I'd love to see the Men's Health stock object library.  I'd love to talk to the designer who thought an image of cinderblocks floating away would convey "biceps that pop" or that someone would want biceps that "pop" or that you can somehow get "biceps" that pop without also doing all the other things. It bothers me that Men's Health segments itself into such tiny chunks. Look at how the text is laid out on this page: each section is walled off, but takes only a few seconds to complete.  I can't concentrate when I read it. I don't think it's meant to be read like other magazines. I feel like there's good data-based reasons they design it like this, but they're not good as in wholesome. 
















But if the point of the magazine is functionality, education, and assistance, their animated workout sections are fine. They're attractive, even! I like the arrows, and the colour scheme, and the light Wii-Fit gray in the background of the images. 
















These kinds of pages are helpful, though, and I wish they'd do this more often. Sometimes, it's just better to explain an exercise visually, simply, and with bright orange motion arrows. It's all well and good to show good looking people being more healthy than you'll ever be, but this Wii-fIt-looking guy here? I can get there. Just gotta follow the orange motion arrows. 
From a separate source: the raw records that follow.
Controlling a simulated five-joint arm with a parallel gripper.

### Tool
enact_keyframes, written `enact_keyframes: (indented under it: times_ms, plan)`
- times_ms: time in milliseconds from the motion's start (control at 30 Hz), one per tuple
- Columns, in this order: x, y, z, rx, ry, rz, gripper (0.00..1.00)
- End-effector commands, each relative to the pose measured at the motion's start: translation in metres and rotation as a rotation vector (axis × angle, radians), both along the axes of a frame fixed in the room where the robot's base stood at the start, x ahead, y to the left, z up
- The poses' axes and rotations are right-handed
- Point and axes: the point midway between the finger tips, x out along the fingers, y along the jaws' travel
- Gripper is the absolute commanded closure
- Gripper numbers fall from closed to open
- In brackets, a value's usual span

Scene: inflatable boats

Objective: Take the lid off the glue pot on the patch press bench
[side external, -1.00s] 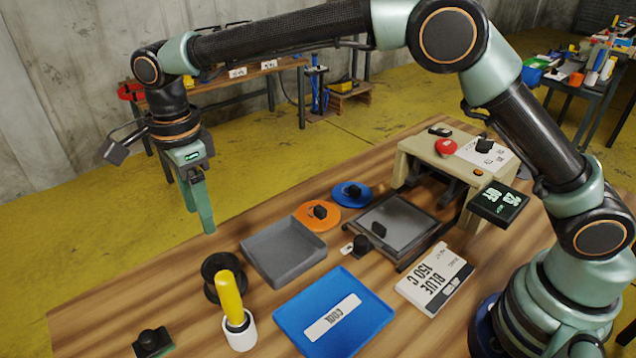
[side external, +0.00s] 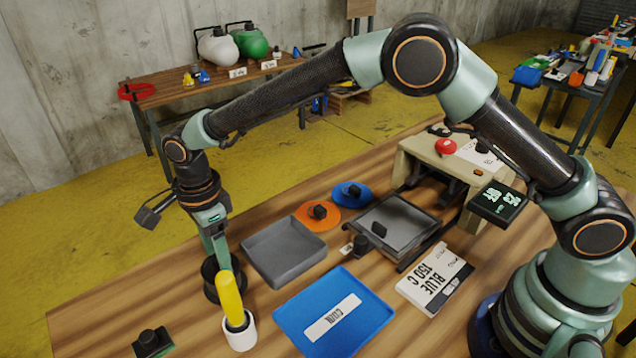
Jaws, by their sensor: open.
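A dark round pot-like item (side external: 209,277), which I take for the glue pot, stands on the wooden bench left of the grey tray. Its top is partly hidden by my gripper and by a yellow handle, so I cannot make out the lid clearly. My gripper (side external: 219,262) points down at this dark item, its fingers just at or over its top. The fingers overlap in this view and contact cannot be told. They are open, with nothing seen held.
A yellow handle (side external: 230,298) stands upright in a white cup (side external: 240,334) close in front. Around lie a grey tray (side external: 284,274), a blue tray (side external: 292,312), orange (side external: 308,222) and blue (side external: 346,198) discs, a beige press (side external: 415,150) and a black knobbed block (side external: 152,341).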

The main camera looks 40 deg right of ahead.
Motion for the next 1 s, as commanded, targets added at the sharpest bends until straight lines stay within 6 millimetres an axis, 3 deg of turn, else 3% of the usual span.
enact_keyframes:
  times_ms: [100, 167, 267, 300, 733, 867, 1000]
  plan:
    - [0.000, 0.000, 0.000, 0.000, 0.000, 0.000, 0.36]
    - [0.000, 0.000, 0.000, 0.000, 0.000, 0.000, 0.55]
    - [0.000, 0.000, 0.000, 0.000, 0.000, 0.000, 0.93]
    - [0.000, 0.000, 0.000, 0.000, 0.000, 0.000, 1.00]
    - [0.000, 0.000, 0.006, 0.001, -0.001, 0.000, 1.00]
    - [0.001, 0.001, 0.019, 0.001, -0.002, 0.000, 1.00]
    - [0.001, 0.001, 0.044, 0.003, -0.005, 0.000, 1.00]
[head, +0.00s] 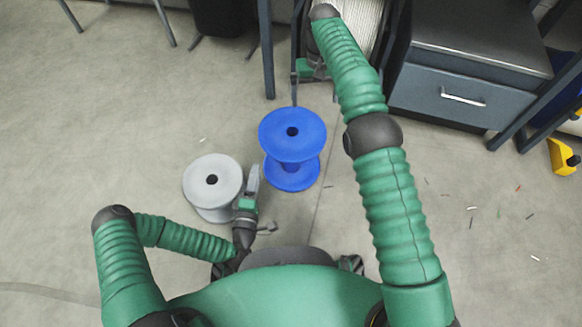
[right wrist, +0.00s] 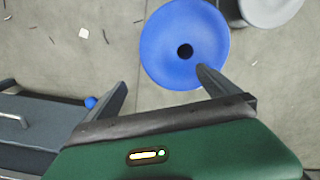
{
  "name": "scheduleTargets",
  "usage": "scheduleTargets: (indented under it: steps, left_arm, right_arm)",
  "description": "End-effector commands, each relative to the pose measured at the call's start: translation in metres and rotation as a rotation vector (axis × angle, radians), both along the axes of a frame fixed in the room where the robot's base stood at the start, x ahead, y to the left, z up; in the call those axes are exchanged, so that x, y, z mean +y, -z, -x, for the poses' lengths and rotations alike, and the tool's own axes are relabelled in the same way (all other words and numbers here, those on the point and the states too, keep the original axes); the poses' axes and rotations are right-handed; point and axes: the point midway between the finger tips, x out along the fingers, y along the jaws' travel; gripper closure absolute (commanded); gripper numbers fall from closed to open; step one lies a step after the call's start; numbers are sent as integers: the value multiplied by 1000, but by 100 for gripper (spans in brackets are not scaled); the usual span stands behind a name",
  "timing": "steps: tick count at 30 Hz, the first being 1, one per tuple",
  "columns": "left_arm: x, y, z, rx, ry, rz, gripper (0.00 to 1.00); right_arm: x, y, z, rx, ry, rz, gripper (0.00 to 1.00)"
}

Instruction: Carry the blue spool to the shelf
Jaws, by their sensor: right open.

It wouldn't be Men's Health if there weren't a good amount of Playboy-lite material. It's often in between Esquire and Maxim for tastlessness, and the layouts of these pages tend to be the laziest in the whole book. It's not bad here but obvious, formulaic, and without any of the zeal that a great sexy ("sexy") ["""sexy"""] article should carry.
















How do we fit five wine bottles in four inches of space? In a way that'll make you have to flip the magazine around to see two, that's how. Perhaps I'm just incredibly lucky to have the LCBO's "Food & Drink" in my proximity, but this is just about the most basic way to layout a wine list. Good background colour selection, though.
















"Cover" pages in Men's Health often show flair. With Bieber, they went decidedly low-key. In magazines full of loud content like these, introduction pages like this almost have to act as white space, where the eye can finally relax for a second before the excess can continue. 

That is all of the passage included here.